Being a trader forced me to make decisions and have conviction. The timid get trampled on Wall Street. You must make judgment calls all day, every day – and most important, have reasoning behind it. Of course, results matter, but on a trading desk, you must be able to articulate why you made a decision – have an opinion. So whenever I walked into a morning meeting or my portfolio manager’s office, I learned that I had to be able to explain why I did something.
One of the reasons I was able to work my way up and become a founding partner of Argus Partners, a billion-dollar health care hedge fund, was that I learned how to anticipate. To be successful at a hedge fund, you have to dodge bullets, put out fires, and make money. And the only way to do that is by anticipating who has a gun, where the fires typically start, and how to get information.

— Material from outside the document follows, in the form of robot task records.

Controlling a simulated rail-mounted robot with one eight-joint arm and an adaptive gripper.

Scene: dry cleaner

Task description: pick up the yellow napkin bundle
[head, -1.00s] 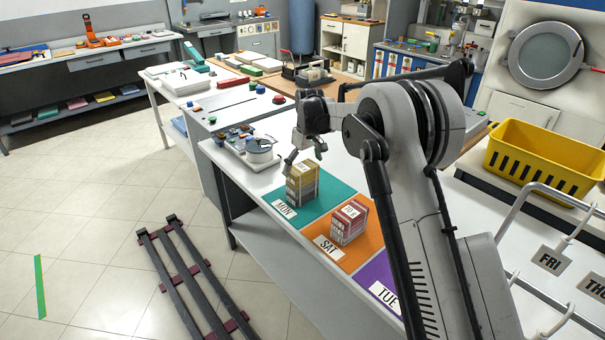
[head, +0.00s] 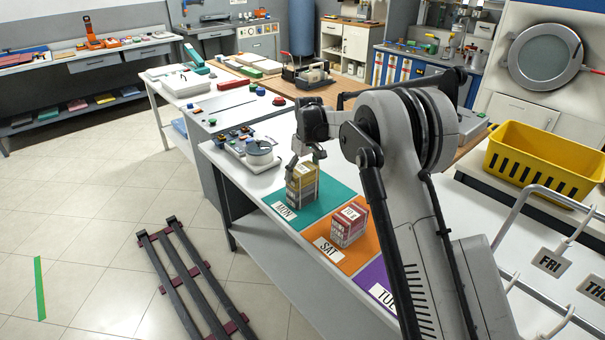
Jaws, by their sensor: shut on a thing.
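The yellow napkin bundle (head: 302,188) stands upright on the teal MON mat (head: 335,191) on the white table. Its top is yellow and its lower part is greyish with bands. My gripper (head: 304,164) reaches down from above and is shut on the upper part of the bundle. The bundle appears to rest on the mat still; any small gap under it cannot be made out. The far side of the bundle and part of the fingers' contact are hidden.
A red bundle (head: 350,224) stands close by on the orange SAT mat (head: 367,250). The purple TUE mat (head: 378,273) lies nearer, partly behind my arm. A device with a round drum (head: 259,153) sits behind. A yellow basket (head: 540,162) stands at the right.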

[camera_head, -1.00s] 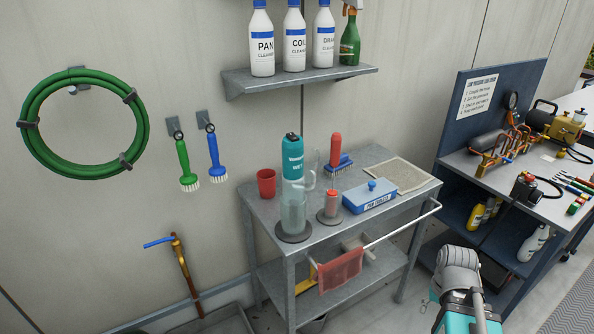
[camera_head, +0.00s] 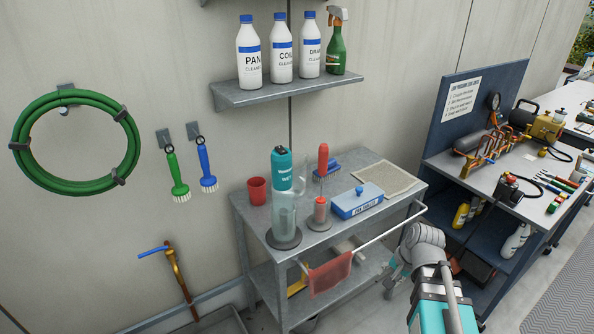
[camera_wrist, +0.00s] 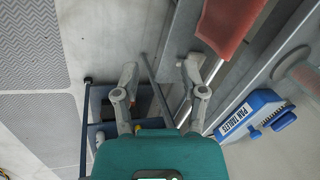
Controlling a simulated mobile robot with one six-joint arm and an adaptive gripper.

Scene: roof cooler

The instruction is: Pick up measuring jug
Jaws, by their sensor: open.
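My gripper (camera_head: 393,280) hangs low beside the cart's right front, well right of the jug and below the cart top. In the wrist view my gripper (camera_wrist: 158,82) has its fingers apart with nothing held between them. I cannot make out the jug for sure in the wrist view.
A front rail (camera_head: 375,242) carries a red cloth (camera_head: 330,273). A blue workbench (camera_head: 470,185) stands at right.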

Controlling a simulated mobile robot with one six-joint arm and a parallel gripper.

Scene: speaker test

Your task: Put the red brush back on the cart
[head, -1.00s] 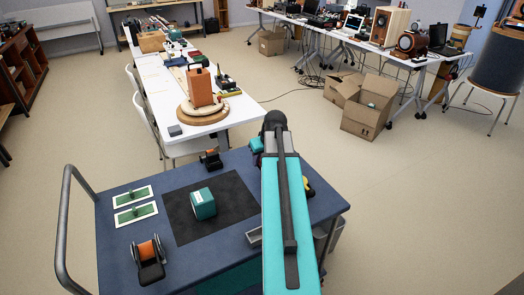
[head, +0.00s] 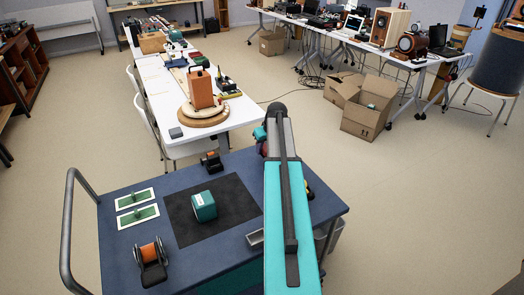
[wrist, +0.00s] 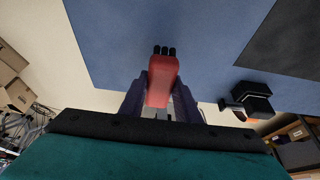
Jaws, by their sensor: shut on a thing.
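The red brush (wrist: 159,82) is between the purple fingers of my gripper (wrist: 160,92) in the wrist view, its dark bristle end pointing away from my wrist. My gripper is shut on it. Beyond it lies the blue top of the cart (wrist: 110,40). In the head view the cart (head: 190,262) stands in front of me, and my arm reaches over its right part. My gripper (head: 262,143) is near the cart's far right edge, mostly hidden behind my arm. The gap between the brush and the cart top cannot be judged.
On the cart are a black mat (head: 234,198) with a teal block (head: 203,206), two green boards (head: 137,214), an orange-and-black roll holder (head: 150,262) and a small black-and-orange item (head: 212,162). A small tray (head: 255,238) is beside my arm. A white table (head: 240,108) stands beyond.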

When my boss was out of the office, I could predict his needs and act. When he returned, I’d update him what was going on and what I did in the meantime to solve the issue. The best way to walk into someone’s office when there’s a problem is to also bring a solution.
There’s a science to making an investment decision – when to buy and sell. And as I got better at trading stocks, I also realized I could use better timing in all of the decisions involving my life… When to ask for Friday off, a pay raise, or a hall pass for a boys’ weekend in South Beach – always look for a good entry point. When you ask is as important as what you ask. Timing is everything.
Shortly after turning 40 years old and returning from my second rehab stint, I finally left the business of finance. But I used everything I learned on Wall Street to become an author and speaker, and to work in television.
That’s why I think there’s no better schooling than getting a job on Wall Street. Regardless of what you end up doing later in life, the knowledge and work ethic required to succeed on the Street can benefit you forever.